Posted on the 20 October 2013 by Brutallyhonest @Ricksteroni

Patrick Novecovsky reviews Vince Flynn's 7 Secrets of Confession:

As a lifelong practicing Catholic, I know a thing or two about the seven sacraments. And as someone who works in full-time ministry, I also know that I have a lot to learn. That was the first thing that struck me when I read Vinny Flynn’s new book, 7 Secrets of Confession.

For example, I was always under the impression that confession was all about receiving forgiveness. 7SecretsOfConfessionCoverDon’t get me wrong: We do receive forgiveness if we make an honest confession and receive absolution. But confession is primarily a sacrament of healing — similar to the sacrament of anointing of the sick.

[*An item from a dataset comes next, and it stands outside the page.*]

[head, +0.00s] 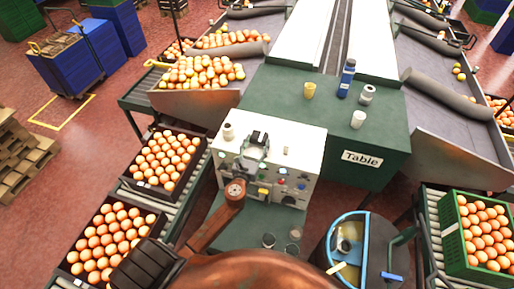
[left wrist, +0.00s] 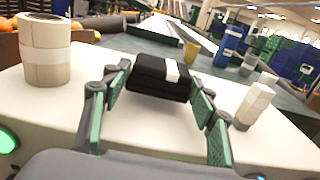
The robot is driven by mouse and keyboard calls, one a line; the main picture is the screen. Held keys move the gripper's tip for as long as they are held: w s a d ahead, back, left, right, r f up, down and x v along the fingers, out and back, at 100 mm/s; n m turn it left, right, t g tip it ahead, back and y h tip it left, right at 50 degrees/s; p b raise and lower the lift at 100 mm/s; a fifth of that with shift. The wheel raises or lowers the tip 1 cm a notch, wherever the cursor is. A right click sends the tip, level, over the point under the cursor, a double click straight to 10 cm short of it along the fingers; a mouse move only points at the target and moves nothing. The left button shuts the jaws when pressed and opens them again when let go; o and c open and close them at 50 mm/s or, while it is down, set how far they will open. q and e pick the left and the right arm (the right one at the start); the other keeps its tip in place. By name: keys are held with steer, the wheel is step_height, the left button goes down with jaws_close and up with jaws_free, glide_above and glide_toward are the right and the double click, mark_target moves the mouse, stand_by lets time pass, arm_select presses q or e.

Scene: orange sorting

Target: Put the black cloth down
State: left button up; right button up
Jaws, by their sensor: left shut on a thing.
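The black cloth (left wrist: 150,78) is a small folded black bundle with a white band. In the left wrist view it sits between the green-padded fingers of my left gripper (left wrist: 160,86), which is shut on it. In the head view the cloth (head: 261,137) shows as a small dark patch at the tips of my left gripper (head: 257,145), over the white top of the control cabinet (head: 305,142). I cannot tell whether the cloth touches that top. My right gripper is not in view.
A beige roll (left wrist: 46,55) stands left of the gripper, and a small white stack (left wrist: 255,103) stands right. Beyond the cabinet, a green table (head: 280,85) holds a yellow cup (head: 309,90), a blue bottle (head: 346,78) and white cups. Orange crates (head: 163,160) stand left.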

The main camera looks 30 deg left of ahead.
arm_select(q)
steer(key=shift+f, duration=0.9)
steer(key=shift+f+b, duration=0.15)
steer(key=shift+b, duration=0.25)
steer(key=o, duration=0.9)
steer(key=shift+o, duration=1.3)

To make his point, Flynn refers to Jesus’ healing of the paralyzed man in Mark’s Gospel. The man’s friends lower him down through a hole in the roof. Most of those gathered expected that Jesus would heal the man’s paralysis; but he “surprises everyone by first forgiving his sins and only then healing his body.” After all, he writes, Jesus came to restore us to the Father.

This book was a great education for me, on many levels, but one point Flynn raises that I had not considered is that “your sin is different than my sin.” Take the same sin: shoplifting a pack of gum, for example. If a faithful, educated Catholic steals the gum, his culpability level is very high — much higher than an uneducated immigrant who grew up in an abusive, fatherless home.

Another brilliant analogy Flynn raises is how our sin does not change God. The Lord’s love is always freely available. It is constant and unchanging. He likens it to the sun, which is always shining. It doesn’t move. The earth moves as it turns away from the sun, but the sun is constant in delivering its rays of warmth and light. God’s love is equally unchanging.

Sin, however, changes us. Flynn writes that when we sin, it’s like drawing the shades in our house or putting up an umbrella to block the sun out. Worse, it’s like going into a cave, where we are cut off from the sun’s warmth and light. Confession, he says, is like coming out of the cave so that we can experience God’s healing love.

Ultimately, Flynn writes, we are called to go beyond the grocery-list-type confession. Drawing from Scripture and the Catechism of the Catholic Church, he points out that “the interior repentance that Christ is calling for in the confessional ‘is a radical reorientation of our whole life, a return, a conversion to God with all our heart. … It entails the desire and resolution to change one’s life’” (1431).

Throughout the book’s 191 pages, he stresses Catholic teaching that confession is not so much about confession as it is about our relationship with Christ. It’s about Jesus’ desire to heal us and make us whole in order to restore us to the Father.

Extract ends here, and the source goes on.